Dies gelingt schon mit Stück Nummer zwo, der „Where The Wild Roses Grow“-Reminiszenzen heraufbeschwörenden Murder Ballad „Der Moment“ ganz wunderbar, die erstmals Josephin Busch, welche ihre Schauspielkollegin Tschirner an den Vocals ablöst, als Duettpartnerin Erik Lautenschlägers vorstellt. Und die macht ihre Sache gut. Während Indie-Pop-Schlager wie „Amnesie“ ratlos lassen, besticht das opulent-düstre „Der Mond“ nicht nur mit einer formidabel-fragilen Busch, sondern auch mit einer von Louise-Gold-Produzent Guy Sternberg erbauten, streicher- und flötenreichen Wall of Sound. Die erstrahlt zu voller Pracht auf dem leicht an den Jimmy-Ruffin-Klassiker „What becomes of the Broken Hearted“ erinnernden „Abgemacht“, für das Motown-Beat meets Keimzeit als Motto Pate stehen könnte.
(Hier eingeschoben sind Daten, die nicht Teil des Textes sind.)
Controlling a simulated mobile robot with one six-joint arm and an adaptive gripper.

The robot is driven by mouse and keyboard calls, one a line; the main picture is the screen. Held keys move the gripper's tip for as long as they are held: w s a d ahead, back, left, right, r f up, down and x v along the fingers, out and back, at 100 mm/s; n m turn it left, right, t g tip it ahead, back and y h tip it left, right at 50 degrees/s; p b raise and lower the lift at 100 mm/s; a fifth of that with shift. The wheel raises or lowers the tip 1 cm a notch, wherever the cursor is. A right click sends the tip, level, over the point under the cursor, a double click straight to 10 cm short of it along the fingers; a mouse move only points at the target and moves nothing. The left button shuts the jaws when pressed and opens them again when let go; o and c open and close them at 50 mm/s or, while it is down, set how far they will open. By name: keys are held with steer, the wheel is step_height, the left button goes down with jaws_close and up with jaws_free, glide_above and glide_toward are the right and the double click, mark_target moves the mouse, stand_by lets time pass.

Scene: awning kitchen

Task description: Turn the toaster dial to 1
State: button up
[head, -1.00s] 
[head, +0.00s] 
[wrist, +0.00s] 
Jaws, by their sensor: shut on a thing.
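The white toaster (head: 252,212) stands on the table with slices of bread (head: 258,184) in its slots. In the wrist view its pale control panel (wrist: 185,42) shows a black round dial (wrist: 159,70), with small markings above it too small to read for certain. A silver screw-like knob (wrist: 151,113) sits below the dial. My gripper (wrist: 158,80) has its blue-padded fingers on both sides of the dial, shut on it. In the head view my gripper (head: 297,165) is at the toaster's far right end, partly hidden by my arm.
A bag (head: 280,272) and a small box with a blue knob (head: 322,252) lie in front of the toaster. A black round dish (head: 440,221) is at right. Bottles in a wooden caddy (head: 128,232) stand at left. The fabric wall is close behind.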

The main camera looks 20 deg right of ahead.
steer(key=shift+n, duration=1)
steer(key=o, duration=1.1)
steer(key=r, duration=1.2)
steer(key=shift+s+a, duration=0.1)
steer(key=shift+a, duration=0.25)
Allein der Bläsersatz macht hier unglaublichen Spaß! Hübsch: Die Fabel „Das schönste Wort der Welt“, die mit einer Art New Orleans’schem Trauermarsch aufwartet.
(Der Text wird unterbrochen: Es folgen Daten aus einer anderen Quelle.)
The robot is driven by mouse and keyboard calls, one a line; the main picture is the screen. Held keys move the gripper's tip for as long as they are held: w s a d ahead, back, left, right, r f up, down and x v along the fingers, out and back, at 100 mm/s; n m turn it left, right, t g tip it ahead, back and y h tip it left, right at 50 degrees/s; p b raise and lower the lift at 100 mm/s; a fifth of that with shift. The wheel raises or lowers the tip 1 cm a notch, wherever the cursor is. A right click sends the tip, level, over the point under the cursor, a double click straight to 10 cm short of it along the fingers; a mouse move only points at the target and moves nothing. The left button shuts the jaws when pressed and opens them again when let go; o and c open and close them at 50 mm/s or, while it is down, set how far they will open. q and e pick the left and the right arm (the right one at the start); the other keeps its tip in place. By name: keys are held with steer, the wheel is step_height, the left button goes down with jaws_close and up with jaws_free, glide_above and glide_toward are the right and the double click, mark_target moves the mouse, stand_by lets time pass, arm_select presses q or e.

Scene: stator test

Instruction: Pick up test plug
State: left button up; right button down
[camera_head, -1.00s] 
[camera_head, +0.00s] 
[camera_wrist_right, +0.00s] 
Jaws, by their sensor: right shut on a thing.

Auch auf der glamourösen Rockabilly-Noir-Nummer „Ich sehne mich“, dem heimlichen Album-Highlight, schöpft Sternberg aus dem Vollen. Da klingt ein bisschen Travestierevue à la Dana Internationals „Viva La Diva“ an, und, man mag seinen Ohren kaum trauen, hat er da zum Schluss noch Mariachi-Trompeten reingemischt? Minimalismus jedenfalls ist für Prag, die alle Band-Parts live eingespielt haben, entschiedenes Fremdwort, was neben Sternbergs Soundhexerei vor allem den oft überbordenden Arrangements Tom Krimis zu verdanken ist.
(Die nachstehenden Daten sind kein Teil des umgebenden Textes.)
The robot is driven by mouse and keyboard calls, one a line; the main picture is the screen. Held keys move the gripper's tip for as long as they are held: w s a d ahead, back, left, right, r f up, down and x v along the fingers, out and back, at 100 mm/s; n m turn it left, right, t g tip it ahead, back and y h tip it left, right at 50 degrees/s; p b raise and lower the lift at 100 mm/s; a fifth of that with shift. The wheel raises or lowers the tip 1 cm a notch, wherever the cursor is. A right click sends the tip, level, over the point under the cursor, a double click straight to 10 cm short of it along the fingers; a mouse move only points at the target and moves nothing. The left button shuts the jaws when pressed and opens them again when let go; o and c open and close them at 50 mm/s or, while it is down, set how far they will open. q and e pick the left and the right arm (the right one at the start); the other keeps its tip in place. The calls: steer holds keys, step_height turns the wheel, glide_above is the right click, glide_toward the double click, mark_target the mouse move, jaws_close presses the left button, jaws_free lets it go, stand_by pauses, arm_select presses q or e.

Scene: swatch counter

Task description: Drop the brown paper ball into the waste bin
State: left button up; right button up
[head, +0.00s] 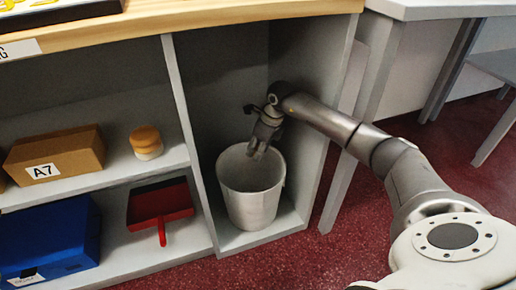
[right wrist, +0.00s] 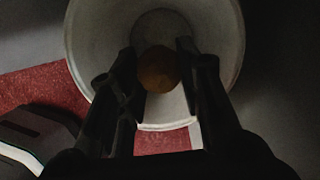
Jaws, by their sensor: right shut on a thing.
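The white waste bin (head: 252,200) stands in the lower right compartment under the counter. My right gripper (head: 257,155) points down at the bin's mouth, over its opening. In the right wrist view the brown paper ball (right wrist: 158,70) sits between the two fingers of my right gripper (right wrist: 160,68), which is shut on it. The bin's round rim (right wrist: 240,50) surrounds the ball and fingertips in that view. The ball is hidden in the head view. My left gripper is not in view.
Left of the bin, shelves hold a brown box (head: 75,160) marked A7, a small round tan and white object (head: 146,142), a red dustpan (head: 160,203) and a blue box (head: 45,240). Compartment walls stand close around the bin. The wooden counter edge (head: 200,18) is above.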

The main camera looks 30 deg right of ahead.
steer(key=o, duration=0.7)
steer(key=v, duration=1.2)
Des Guten zu viel indessen wollen Stücke wie „Es wird anders sein“, „Noch ein paar Meter laufen“ oder „Was können die Blumen dafür“. Hier bräuchte der Hörer dringend eine Atempause vom schlageresk-stampfenden Party-Rhythmus. Erst die moderne Herzschmerznummer „Es scheint“ besinnt sich trotz grenzwertigen Refrains auf die retrochansoneske Stärke der Band, die hier vor allem der ganz speziellen, knochenehrlichen Phrasierung Buschs geschuldet ist. Vor allem aber die flötenumrankte Akustikgitarrennummer „Wenn du magst“ mit ihrem kammermusikalischen Appeal und die direkt dem letzten Spaghetti-Western entsprungen scheinende „Es war nicht so gemeint“-Reprise zeigen wieder, warum sich das Auspacken gelohnt hat, denn dieses Prag-Album ist wie eine gemischte Pralinenschachtel: Manche Nascherei mag man mehr, manche weniger, an mancher gar überisst man sich – aber insgesamt ist man froh, dass jemand sie mitgebracht hat.